James Barry, Portrait of Francis Douce, Ashmolean Museum, Oxford.

In 1866, the Scottish journalist William Jerdan began his entry on Francis Douce (1757-1834) in his book Men I have known with the following words:

Great authors, antiquaries, and philosophers are often very odd fellows. Their learning, industry, or genius does not restrain, but rather precipitates them into the now almost obsolete class of “original characters”. They entertain odd notions and queer fancies, and propound opinions on men and things quite peculiar to themselves, and as if they could hardly discern the difference between a hawk and a hand-saw. I had little familiar acquaintance with Mr. Douce –few people had much; but I met him occasionally in the society of the elder D’Israeli, Archdeacon Nares, and other literary celebrities of that time, who formed a sphere many-coloured and pleasing to behold as it floated on the atmosphere of intellectual light.

By the time Jerdan wrote this, Douce and his fellow antiquaries had become curiosities from a bygone era. Regarded as colourful eccentrics produced by the gaudy world of Georgian Britain, they are the likely originals after whom Charles Dickens and Walter Scott modelled their Pickwicks and Oldbucks.

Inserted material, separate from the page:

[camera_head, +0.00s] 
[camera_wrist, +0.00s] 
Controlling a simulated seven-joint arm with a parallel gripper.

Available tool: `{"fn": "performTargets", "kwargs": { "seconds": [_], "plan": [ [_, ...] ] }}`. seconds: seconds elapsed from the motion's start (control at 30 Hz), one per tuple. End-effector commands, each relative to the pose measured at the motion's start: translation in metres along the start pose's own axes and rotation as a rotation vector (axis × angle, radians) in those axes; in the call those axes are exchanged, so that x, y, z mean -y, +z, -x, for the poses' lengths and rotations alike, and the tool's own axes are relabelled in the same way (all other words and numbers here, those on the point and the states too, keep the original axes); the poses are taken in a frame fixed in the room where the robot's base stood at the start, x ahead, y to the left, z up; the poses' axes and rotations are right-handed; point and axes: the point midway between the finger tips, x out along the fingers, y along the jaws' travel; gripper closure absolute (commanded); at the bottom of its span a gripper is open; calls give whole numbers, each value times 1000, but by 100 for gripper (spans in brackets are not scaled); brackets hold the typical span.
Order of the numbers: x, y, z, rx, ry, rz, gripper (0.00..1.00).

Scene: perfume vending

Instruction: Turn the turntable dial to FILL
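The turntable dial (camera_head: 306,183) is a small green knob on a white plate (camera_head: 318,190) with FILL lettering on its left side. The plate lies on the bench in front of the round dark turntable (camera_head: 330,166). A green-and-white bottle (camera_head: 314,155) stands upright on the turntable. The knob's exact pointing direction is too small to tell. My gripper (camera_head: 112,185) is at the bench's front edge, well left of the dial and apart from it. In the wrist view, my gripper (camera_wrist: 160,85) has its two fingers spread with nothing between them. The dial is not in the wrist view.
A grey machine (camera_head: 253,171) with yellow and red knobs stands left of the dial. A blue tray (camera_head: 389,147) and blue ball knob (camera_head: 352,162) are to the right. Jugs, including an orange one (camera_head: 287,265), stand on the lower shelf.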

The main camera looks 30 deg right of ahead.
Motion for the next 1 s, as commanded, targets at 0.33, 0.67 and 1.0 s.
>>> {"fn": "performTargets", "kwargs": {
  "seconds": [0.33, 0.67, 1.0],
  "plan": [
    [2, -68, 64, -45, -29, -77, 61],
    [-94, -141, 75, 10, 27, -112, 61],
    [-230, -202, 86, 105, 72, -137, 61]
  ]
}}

Douce socialised and corresponded with some of the most fascinating characters of his time, from chess genius François-André Danican Philidor to radical political writer William Hone. He helped and encouraged young scholars, authors and artists, who found his portfolios of prints and drawings invaluable as a visual repository that furnished their dissertations with erudite footnotes and their historical novels with ‘local colour’.

This blog draws on all aspects of Douce’s activities as a collector, with special emphasis on his works on paper, now kept in the Department of Western Art of the Ashmolean Museum in Oxford. Our main aim is to make Douce’s collection as widely available as he wished it to be. But it first needs to be catalogued and researched, a process that has started recently and that will be documented here. We welcome your participation and invite you to rummage through the images from his portfolios that will be posted as we get along.